CS244 2017: Is HTTPS still slow?


Reproducing “The Cost of the ‘S’ in HTTPS” originally by David Naylor et al., 2014

Reproduction by Benton Case and Zak Whittington, Spring 2017

Background

“The Cost of the ‘S’ in HTTPS,” published in December 2014, attempts to quantify the prevalence and added costs of HTTPS web traffic. At the time of writing, the conventional wisdom was that HTTPS was growing rapidly in popularity, and that HTTPS usage was imposing some cost on both clients and servers. Given that HTTPS was growing so ubiquitous, the authors wanted to provide a comprehensive analysis of the specific types of costs it could induce. They took quantitative measurements where possible, and also included qualitative discussion of topics they were unable to directly measure. Their primary takeaway was that extra latency imposed by HTTPS is non-negligible and noticeable to usersespecially over 3G cell networkswhile most other effects are negligible or ambiguous. Our results contradict the original finding: we found HTTPS had negligible effects on load time for the majority of websites, and was even faster than HTTP for almost a third of sites tested, suggesting the landscape of web encryption has changed dramatically in the last 2-3 years.

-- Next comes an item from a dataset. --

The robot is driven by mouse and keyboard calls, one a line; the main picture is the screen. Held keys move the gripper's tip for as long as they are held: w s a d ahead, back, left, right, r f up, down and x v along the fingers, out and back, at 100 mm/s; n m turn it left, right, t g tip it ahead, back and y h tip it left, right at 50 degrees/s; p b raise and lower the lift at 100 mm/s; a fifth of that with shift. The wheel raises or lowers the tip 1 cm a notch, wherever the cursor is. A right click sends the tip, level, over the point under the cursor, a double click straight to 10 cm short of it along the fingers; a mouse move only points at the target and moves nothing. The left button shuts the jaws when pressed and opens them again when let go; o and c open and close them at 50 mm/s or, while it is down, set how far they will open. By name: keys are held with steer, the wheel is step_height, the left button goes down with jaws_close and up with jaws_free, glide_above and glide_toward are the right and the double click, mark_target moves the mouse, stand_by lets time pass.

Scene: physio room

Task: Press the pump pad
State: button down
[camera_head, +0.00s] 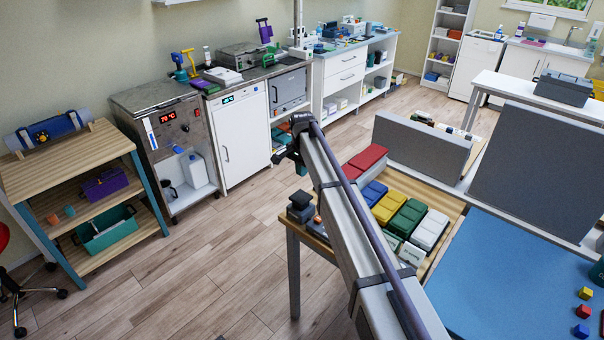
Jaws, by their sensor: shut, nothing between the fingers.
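My arm reaches up from the bottom edge to the middle of the view. My gripper (286,157), small and dark, hangs at its far end, above the floor in front of the white-doored cabinet. It is shut, and I see nothing held in it. I cannot pick out the pump pad with certainty. A small dark stacked device (300,206) sits on the near left corner of the wooden table, apart from my gripper and below it. A blue-and-yellow upright tool (180,66) and a purple one (264,30) stand on the back counter.
Red (367,158), blue, yellow, green and white blocks lie in rows on the wooden table (293,235), partly behind my arm. Grey partitions (424,145) and a blue mat (500,280) are at the right. A wooden shelf (70,160) stands left. The floor (190,270) between is clear.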

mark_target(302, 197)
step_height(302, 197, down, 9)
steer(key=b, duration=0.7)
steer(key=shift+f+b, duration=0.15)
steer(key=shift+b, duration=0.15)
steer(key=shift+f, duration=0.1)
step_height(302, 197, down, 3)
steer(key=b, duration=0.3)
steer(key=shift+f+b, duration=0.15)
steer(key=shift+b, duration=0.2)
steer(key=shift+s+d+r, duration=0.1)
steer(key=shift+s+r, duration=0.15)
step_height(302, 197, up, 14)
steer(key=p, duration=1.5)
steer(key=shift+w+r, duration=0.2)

We chose to reproduce this research because HTTPS has become substantially more popular since this paper was written, and we would like to update their results. About 55% of traffic by volume is encrypted today, up from 38% in 2014. Today, about 75% of time spent browsing is on HTTPS sites according to Google’s Chrome statistics. Moreover, in the time since the paper was published, the characteristics of HTTPS traffic have changed: in 2014 almost all HTTPS traffic was still “small, privacy-sensitive objects,” whereas today it is increasingly seen as the default protocol for all types of traffic, including video streaming. In 2014, YouTube was just beginning to rollout HTTPS video streaming; today, essentially all YouTube traffic is encrypted (97%), Netflix, which makes up approximately a third of all web traffic by volume, is serving “most streams” over TLS, and many other streaming services are following suit [1]. Considering the new web traffic patterns, we expect changes in certificate verification, improvements in network speed and latency, and modern browser implementations may have had an impact on the overhead costs of HTTPS.

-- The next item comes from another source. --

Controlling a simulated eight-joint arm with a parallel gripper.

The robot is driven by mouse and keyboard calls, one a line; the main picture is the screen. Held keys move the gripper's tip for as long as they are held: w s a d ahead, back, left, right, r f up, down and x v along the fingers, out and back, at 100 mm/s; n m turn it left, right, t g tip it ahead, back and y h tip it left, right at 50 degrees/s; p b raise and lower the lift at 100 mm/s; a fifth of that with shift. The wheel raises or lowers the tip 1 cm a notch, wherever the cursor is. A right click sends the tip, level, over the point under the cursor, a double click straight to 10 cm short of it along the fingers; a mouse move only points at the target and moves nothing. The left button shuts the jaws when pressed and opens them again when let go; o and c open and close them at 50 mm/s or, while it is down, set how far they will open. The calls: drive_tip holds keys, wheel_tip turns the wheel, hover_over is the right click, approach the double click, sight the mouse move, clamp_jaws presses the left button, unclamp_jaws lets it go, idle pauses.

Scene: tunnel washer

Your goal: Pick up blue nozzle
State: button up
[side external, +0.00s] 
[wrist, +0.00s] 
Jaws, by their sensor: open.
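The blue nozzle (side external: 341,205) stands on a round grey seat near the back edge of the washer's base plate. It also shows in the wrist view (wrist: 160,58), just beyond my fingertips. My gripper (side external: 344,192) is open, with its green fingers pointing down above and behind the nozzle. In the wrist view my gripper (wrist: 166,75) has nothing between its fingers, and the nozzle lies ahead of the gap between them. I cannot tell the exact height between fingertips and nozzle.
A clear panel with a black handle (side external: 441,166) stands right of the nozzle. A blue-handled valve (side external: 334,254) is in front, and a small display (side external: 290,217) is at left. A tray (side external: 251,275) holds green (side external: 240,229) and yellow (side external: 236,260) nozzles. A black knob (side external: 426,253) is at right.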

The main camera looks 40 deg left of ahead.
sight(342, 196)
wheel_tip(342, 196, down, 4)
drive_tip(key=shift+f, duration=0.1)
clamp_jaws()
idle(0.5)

The paper considered many forms of potential cost, only some of which we will seek to reproduce. Broadly, they considered usage trends, webpage load time, TLS handshake data overhead, and cell phone battery usage. The authors collected per-flow logs from a vantage point monitoring 25,000 customers of a major European ISP for two years from 2012 to 2014, which they used to create their usage trends and TLS handshake overhead analysis. We are unable to reproduce these results due to lack of access to data of this scope, but we also feel it is unnecessary to update these results. Since encryption has become a topic of interest to the general public, several large tech companies including Google and Mozilla have begun publishing public data on HTTPS usage, likely with a higher degree of accuracy than anything we, or even the original authors, could muster.

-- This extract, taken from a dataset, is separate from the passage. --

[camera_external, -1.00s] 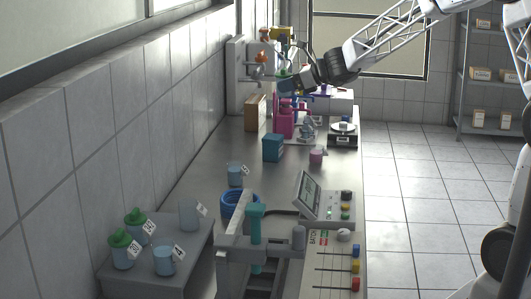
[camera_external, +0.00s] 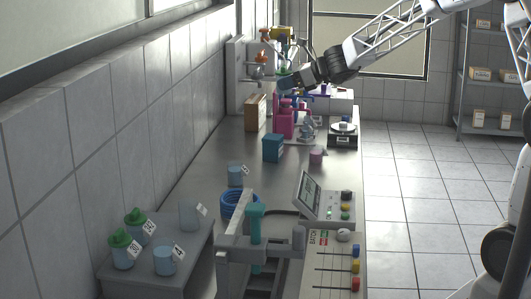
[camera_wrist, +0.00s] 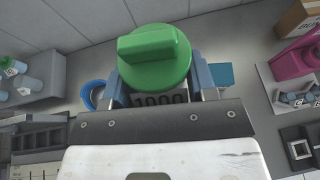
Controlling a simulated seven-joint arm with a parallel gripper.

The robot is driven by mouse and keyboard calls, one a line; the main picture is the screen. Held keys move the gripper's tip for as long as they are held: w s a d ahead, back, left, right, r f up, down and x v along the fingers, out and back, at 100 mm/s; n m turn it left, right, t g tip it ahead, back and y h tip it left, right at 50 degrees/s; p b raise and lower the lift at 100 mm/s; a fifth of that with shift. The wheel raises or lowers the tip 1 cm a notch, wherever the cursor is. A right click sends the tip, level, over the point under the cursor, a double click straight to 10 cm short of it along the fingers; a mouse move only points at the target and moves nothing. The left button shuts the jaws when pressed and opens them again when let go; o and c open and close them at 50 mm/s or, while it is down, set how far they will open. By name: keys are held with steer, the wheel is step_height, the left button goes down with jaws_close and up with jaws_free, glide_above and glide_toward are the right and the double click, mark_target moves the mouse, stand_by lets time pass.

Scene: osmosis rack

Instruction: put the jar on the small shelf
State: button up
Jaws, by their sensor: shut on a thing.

Instead, we will focus on reproducing what we consider to be the most interesting quantitative result from their paper: added latency over mobile and fiber networks. The original paper found that a significant portion of sites were noticeably (>0.5 seconds) slower over HTTPS. As the paper argued, in a world where users expect sites to load in under two seconds [4] and a one second delay could cost a company billions [3], delays of this magnitude are non-negligible. The original authors used a headless browser called PhantomJS to measure the page load time of the Alexa Top 500 sites over HTTP and HTTPS, averaged over 20 loads each, repeated over 3G and fiber connections. They presented this data in a cumulative distribution function (see Figure 5 below), demonstrating that for about 90% of websites over 3G, and for 40% of websites over fiber, extra latency was more than 500ms. This methodology is simple but compelling, suggesting that HTTPS is noticeably slower than HTTP to the end user, especially over 3G.

Reproduction Methodology

We also used PhantomJS, and ran our tests over fiber and 4G networks. The fiber tests were conducted from a computer running on the Stanford network, and the mobile tests were run from a Macbook tethered to an iPhone connected over a T-Mobile 4G LTE network. We also revived the original author’s code and confirmed that their code generated similar results.

Input Data: Like the original paper, we used the Alexa Top 500 sites as our initial sample.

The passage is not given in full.